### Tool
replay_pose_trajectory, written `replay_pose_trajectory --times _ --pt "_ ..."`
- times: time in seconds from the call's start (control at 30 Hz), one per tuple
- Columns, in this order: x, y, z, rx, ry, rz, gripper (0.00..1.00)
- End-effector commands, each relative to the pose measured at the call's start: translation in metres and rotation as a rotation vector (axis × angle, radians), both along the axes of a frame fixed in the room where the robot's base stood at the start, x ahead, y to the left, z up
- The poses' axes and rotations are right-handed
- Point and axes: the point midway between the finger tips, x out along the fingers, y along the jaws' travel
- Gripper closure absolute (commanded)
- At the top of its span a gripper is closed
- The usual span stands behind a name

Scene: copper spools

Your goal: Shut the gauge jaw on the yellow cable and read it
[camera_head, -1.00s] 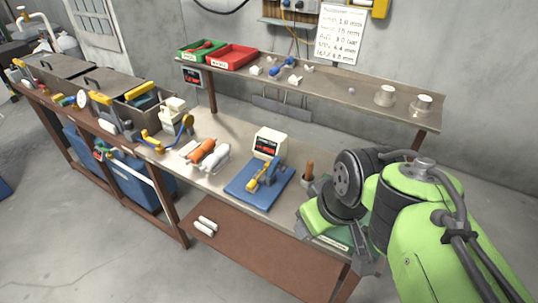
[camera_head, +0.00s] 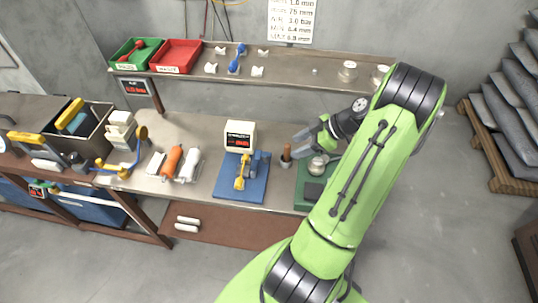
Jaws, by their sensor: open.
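The gauge, a blue plate (camera_head: 246,190) with a grey-blue jaw part (camera_head: 259,166) and a yellow piece (camera_head: 240,179), lies on the bench in front of a cream box with a dark red-lit display (camera_head: 239,136). The digits are too small to read. Whether the yellow piece is the cable or part of the gauge, and whether the jaw is shut, I cannot tell. My gripper (camera_head: 305,144) is open, right of the gauge and apart from it, above the bench near a brown-handled tool in a holder. No cable shows between its fingers.
A green base with a round metal piece (camera_head: 318,167) stands under my arm. Orange (camera_head: 171,162) and white (camera_head: 188,165) cylinders lie left of the gauge. A shelf (camera_head: 290,73) with green and red trays (camera_head: 180,56) runs behind. Bench left of the gauge is partly clear.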

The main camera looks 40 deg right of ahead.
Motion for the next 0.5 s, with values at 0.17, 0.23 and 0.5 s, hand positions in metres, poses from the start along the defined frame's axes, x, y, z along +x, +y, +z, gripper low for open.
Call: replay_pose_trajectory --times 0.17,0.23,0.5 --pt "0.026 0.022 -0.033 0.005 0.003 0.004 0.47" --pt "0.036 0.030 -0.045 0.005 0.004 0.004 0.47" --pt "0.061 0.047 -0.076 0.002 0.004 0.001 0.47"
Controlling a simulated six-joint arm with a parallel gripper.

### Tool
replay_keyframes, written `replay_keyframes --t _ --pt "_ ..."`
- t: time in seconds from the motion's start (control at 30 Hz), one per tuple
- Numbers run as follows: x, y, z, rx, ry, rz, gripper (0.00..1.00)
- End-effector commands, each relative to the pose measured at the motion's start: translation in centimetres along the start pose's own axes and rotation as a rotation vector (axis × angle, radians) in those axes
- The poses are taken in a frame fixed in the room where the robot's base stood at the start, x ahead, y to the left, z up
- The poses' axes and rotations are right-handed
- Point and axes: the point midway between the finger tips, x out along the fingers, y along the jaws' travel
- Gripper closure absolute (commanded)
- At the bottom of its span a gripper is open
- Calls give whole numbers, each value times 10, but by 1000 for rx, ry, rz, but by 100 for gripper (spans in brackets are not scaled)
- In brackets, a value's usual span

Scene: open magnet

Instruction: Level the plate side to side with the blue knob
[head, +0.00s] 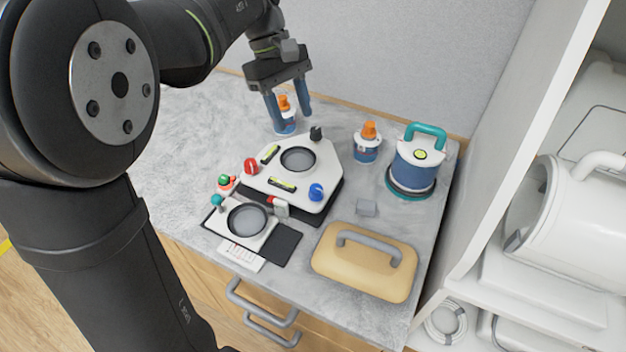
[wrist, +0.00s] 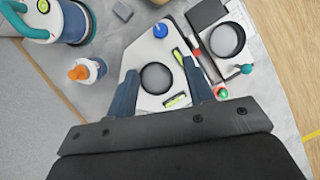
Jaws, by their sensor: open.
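The plate (head: 326,166) is a white angular slab with a round grey recess, raised on a dark base. The blue knob (head: 316,192) stands at its front right corner; it also shows in the wrist view (wrist: 160,30). A red knob (head: 251,166) is at the left corner and a black knob (head: 316,133) at the back. Two yellow-green level vials lie on the plate, one at the front (head: 283,184) and one at the left (head: 270,153). Their bubbles are too small to read. My gripper (head: 291,122) is open and empty, above the plate's back side, away from the blue knob.
A smaller white stage (head: 262,241) with a teal knob stands front left. A tan handled case (head: 330,262), a small grey block (head: 366,207), a blue canister (head: 415,170) and an orange-capped bottle (head: 367,148) are to the right. Another bottle (head: 286,122) is behind my fingers.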

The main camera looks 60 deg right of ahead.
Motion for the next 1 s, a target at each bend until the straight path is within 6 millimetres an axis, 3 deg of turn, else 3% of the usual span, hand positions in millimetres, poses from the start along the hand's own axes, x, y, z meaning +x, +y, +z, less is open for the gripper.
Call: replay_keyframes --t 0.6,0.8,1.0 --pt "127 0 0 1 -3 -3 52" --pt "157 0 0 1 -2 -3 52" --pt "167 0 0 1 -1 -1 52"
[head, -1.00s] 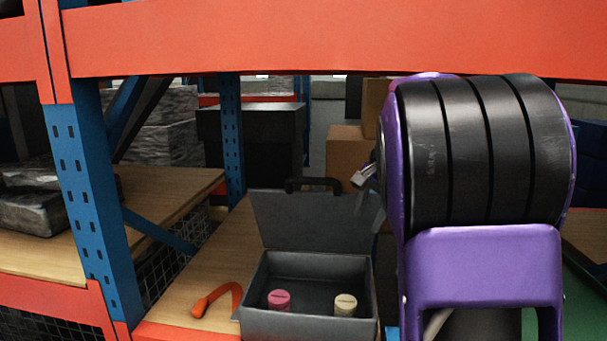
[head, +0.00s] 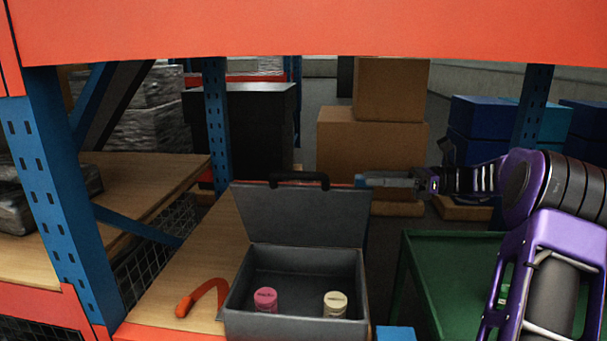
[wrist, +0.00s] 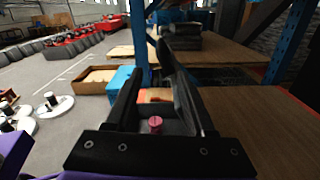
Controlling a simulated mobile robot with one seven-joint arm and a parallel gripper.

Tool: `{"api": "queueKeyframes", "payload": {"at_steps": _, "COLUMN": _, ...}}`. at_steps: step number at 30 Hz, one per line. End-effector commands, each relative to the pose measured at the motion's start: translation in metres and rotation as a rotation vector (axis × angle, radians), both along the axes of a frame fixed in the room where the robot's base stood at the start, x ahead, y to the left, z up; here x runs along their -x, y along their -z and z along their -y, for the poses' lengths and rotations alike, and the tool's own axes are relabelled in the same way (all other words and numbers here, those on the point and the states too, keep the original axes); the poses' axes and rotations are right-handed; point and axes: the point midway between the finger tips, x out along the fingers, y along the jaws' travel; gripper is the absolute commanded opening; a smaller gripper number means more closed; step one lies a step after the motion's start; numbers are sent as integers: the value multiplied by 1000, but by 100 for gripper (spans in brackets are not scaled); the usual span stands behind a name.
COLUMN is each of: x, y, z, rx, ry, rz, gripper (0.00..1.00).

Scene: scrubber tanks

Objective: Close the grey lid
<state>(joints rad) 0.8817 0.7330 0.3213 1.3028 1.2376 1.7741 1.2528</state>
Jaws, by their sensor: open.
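The grey lid (head: 300,220) stands raised, leaning back from the rear edge of the grey box (head: 292,328), with a black handle (head: 300,180) on its top edge. The box is open; a pink-capped item (head: 265,300) and a cream-capped item (head: 335,305) are inside. My gripper (head: 362,181) is open, pointing left at the lid's upper right corner; whether it touches the lid is unclear. In the wrist view my gripper (wrist: 158,80) shows dark fingers apart, with the pink-capped item (wrist: 155,125) visible between them. Dark parts overlap there, so the lid's outline is hard to separate.
The box sits on a wooden shelf (head: 185,290) beside an orange hooked object (head: 205,295). An orange beam (head: 300,30) crosses above and a blue post (head: 45,200) stands left. A green table (head: 450,275) is at right; cardboard boxes (head: 370,140) stand behind.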

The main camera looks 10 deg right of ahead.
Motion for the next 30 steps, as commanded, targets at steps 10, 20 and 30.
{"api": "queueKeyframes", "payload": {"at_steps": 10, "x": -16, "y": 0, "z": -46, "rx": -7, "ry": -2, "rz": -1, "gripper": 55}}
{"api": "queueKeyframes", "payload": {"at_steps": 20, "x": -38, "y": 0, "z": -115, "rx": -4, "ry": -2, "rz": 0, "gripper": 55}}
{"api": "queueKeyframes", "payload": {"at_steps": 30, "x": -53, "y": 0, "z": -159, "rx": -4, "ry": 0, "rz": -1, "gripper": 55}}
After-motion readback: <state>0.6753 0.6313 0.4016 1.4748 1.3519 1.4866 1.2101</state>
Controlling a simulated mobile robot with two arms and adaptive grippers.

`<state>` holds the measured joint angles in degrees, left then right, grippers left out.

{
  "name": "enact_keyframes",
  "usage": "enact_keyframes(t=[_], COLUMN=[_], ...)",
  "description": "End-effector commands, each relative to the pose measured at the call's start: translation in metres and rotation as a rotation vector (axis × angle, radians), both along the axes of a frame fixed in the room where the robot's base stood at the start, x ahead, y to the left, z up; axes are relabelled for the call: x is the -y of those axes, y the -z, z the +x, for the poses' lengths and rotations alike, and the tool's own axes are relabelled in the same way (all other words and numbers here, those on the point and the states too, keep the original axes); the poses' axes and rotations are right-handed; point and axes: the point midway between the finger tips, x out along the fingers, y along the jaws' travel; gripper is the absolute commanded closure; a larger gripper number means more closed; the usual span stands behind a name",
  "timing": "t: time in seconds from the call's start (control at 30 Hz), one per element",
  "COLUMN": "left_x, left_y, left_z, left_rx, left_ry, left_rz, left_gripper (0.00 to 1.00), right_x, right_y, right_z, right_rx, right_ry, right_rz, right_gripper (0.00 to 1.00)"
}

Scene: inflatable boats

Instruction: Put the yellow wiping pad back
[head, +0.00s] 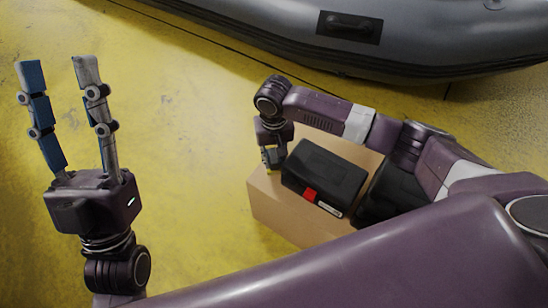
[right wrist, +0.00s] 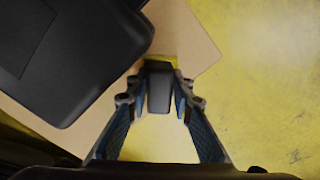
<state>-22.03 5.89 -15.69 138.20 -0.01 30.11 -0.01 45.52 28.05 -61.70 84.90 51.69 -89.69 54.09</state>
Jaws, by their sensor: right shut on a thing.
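My right gripper (right wrist: 158,85) is shut on a small block with a dark grey back (right wrist: 158,95), taken to be the yellow wiping pad. Only a little yellow shows at its edge. In the head view my right gripper (head: 270,160) points down at the left end of the cardboard box (head: 285,215), beside a black case. The pad is mostly hidden there, and I cannot tell whether it touches the box top. My left gripper (head: 58,72) is raised at the left, its two fingers apart, open and empty.
The black case (head: 325,175) with a red latch lies on the box, close to my right gripper. Another black item (head: 385,195) sits right of it. A grey inflatable boat (head: 400,50) lies along the back. The yellow floor (head: 200,130) is clear between my arms.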

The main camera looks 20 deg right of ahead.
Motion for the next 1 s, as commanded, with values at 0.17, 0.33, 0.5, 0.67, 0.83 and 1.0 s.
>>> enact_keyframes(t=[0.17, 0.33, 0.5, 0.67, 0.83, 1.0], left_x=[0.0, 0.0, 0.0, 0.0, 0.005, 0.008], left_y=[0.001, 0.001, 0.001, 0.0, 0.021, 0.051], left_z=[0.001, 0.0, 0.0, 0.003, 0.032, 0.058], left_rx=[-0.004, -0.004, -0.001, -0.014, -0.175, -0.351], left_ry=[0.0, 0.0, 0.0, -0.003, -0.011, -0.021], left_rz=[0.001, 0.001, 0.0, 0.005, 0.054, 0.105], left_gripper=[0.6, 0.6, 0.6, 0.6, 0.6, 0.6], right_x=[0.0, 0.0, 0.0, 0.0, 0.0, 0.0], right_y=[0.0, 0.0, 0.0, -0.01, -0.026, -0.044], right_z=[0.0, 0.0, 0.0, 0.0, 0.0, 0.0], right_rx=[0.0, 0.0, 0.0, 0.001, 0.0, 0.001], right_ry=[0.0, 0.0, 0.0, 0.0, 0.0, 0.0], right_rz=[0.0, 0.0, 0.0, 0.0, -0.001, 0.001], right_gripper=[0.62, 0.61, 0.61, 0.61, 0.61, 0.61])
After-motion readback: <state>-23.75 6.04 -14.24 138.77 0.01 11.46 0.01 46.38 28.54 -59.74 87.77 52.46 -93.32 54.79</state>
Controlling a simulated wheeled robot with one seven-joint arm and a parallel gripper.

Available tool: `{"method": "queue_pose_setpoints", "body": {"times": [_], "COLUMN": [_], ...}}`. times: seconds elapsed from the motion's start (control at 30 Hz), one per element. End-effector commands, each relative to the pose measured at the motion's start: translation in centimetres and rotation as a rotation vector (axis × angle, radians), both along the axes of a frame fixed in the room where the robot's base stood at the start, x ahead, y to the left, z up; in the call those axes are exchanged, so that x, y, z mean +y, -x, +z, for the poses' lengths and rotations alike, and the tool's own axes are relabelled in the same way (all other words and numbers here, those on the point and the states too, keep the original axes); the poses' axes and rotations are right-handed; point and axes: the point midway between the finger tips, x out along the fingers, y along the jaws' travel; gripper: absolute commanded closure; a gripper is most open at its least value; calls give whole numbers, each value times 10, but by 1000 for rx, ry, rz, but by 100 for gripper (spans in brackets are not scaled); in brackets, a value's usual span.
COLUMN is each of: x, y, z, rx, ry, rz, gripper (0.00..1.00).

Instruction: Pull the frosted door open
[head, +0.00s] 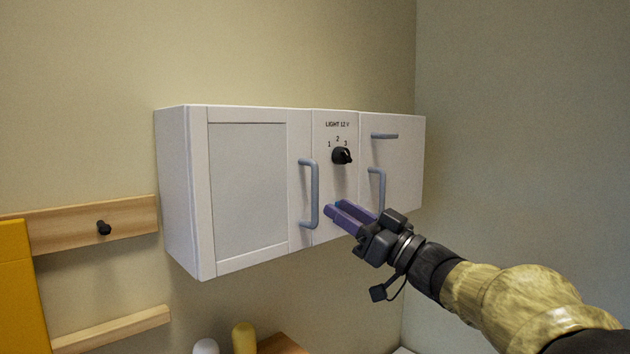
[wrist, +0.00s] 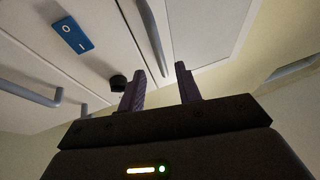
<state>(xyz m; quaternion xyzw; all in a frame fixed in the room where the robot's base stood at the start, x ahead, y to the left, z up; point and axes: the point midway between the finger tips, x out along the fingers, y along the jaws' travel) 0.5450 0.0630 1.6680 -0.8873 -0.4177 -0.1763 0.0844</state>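The white wall cabinet has a frosted door (head: 248,190) at its left, with a pale grey panel in a white frame; it looks shut. Its blue-grey vertical bar handle (head: 313,193) is on the door's right side. In the wrist view the handle (wrist: 152,35) runs down toward the gap between my fingers. My gripper (head: 336,207) has purple fingers pointing at the cabinet, just right of the handle's lower part. In the wrist view my gripper (wrist: 163,80) is open, its fingers apart with nothing held. I cannot tell whether a finger touches the handle.
A black rotary knob (head: 342,156) sits right of the handle. A horizontal handle (head: 384,136) and another vertical handle (head: 377,185) are further right. A blue rocker switch (wrist: 72,34) shows in the wrist view. A wooden peg rail (head: 95,225) is at the left.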

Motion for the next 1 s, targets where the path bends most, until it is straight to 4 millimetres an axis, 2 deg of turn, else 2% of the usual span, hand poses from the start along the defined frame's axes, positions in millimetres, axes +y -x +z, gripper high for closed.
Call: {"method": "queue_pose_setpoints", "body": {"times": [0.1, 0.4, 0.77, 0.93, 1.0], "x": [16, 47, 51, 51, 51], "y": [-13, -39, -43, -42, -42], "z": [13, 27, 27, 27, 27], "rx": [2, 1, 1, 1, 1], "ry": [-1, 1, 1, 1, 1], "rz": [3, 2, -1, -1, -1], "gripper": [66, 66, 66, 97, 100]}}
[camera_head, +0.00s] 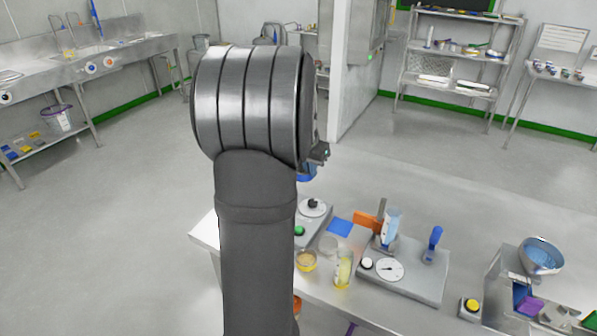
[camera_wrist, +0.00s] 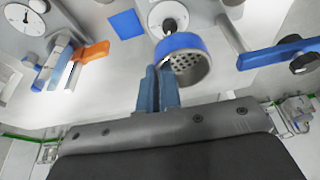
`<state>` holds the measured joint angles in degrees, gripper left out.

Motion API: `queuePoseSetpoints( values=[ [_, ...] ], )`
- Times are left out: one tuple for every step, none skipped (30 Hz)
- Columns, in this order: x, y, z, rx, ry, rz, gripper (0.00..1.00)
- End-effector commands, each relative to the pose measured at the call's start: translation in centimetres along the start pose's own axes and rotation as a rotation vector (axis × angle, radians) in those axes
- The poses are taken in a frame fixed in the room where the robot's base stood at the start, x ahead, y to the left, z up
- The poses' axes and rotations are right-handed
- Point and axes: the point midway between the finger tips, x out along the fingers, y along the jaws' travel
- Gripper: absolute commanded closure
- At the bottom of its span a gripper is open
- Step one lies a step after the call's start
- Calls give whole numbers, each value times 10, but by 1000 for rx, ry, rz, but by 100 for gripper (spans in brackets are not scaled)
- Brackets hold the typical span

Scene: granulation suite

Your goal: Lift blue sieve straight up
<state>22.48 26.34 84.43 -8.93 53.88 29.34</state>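The blue sieve (camera_wrist: 190,62) shows in the wrist view as a round metal cup with a blue rim band and a perforated face. My gripper (camera_wrist: 158,72) has its two fingers close together at the sieve's left edge, with the rim between the tips. In the head view only a small blue part of the sieve (camera_head: 307,173) shows beside my arm, which hides the rest and the fingers. Whether the sieve touches anything below it is hidden.
A grey device with a round dial (camera_head: 312,207) stands on the table near the sieve. A metal bowl (camera_head: 541,256) is at the right.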

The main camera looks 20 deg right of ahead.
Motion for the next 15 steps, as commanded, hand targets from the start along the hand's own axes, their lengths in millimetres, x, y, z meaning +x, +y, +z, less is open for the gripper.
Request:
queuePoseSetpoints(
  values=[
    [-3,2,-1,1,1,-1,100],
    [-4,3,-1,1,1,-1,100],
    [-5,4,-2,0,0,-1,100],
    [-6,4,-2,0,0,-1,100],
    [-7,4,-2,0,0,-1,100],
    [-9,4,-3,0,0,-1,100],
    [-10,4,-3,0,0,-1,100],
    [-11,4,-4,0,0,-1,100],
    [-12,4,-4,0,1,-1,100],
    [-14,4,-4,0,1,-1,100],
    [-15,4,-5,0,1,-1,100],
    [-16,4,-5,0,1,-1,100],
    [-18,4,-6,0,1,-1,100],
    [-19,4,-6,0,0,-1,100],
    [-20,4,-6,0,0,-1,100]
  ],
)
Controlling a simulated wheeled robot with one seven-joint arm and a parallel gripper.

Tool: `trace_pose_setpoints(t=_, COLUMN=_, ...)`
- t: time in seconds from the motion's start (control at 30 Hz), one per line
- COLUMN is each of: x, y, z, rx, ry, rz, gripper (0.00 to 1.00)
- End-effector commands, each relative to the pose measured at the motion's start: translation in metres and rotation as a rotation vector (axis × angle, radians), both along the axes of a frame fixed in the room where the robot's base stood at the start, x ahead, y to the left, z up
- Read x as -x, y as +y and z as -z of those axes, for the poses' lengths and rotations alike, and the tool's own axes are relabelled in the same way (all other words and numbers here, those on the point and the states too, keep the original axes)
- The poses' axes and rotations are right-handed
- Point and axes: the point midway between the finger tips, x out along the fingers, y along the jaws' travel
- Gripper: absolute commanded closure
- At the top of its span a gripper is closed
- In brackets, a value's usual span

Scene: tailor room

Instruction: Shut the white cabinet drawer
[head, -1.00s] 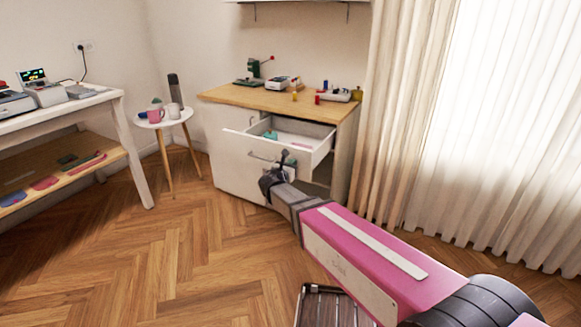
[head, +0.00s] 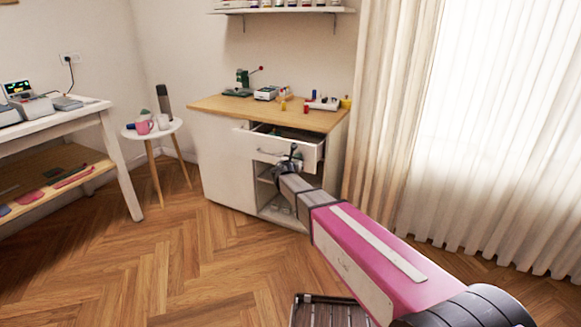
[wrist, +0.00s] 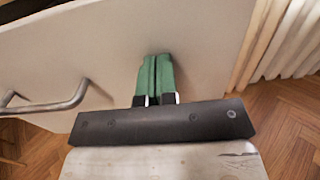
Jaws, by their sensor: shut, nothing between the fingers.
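The white cabinet (head: 224,165) has a wooden top and stands against the back wall. Its top drawer (head: 310,154) is partly pulled out, with a dark gap between its front and the top. In the wrist view the white drawer front (wrist: 100,60) fills most of the picture, with its metal bar handle (wrist: 45,105) at the left. My gripper (wrist: 155,60) has green fingers, closed together and empty. They point at the drawer front, to the right of the handle, and appear at or very near its surface; I cannot tell if they touch. In the head view my arm hides the fingertips.
Small items and a green device (head: 242,80) stand on the cabinet top. A curtain (head: 385,110) hangs close to the cabinet's right.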

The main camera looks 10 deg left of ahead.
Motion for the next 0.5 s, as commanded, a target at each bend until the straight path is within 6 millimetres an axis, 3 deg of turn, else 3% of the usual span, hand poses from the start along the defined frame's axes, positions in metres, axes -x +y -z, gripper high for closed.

-.-.-

Goal
Tell how many lines include "Scene". The number is the whole answer.

Answer below
6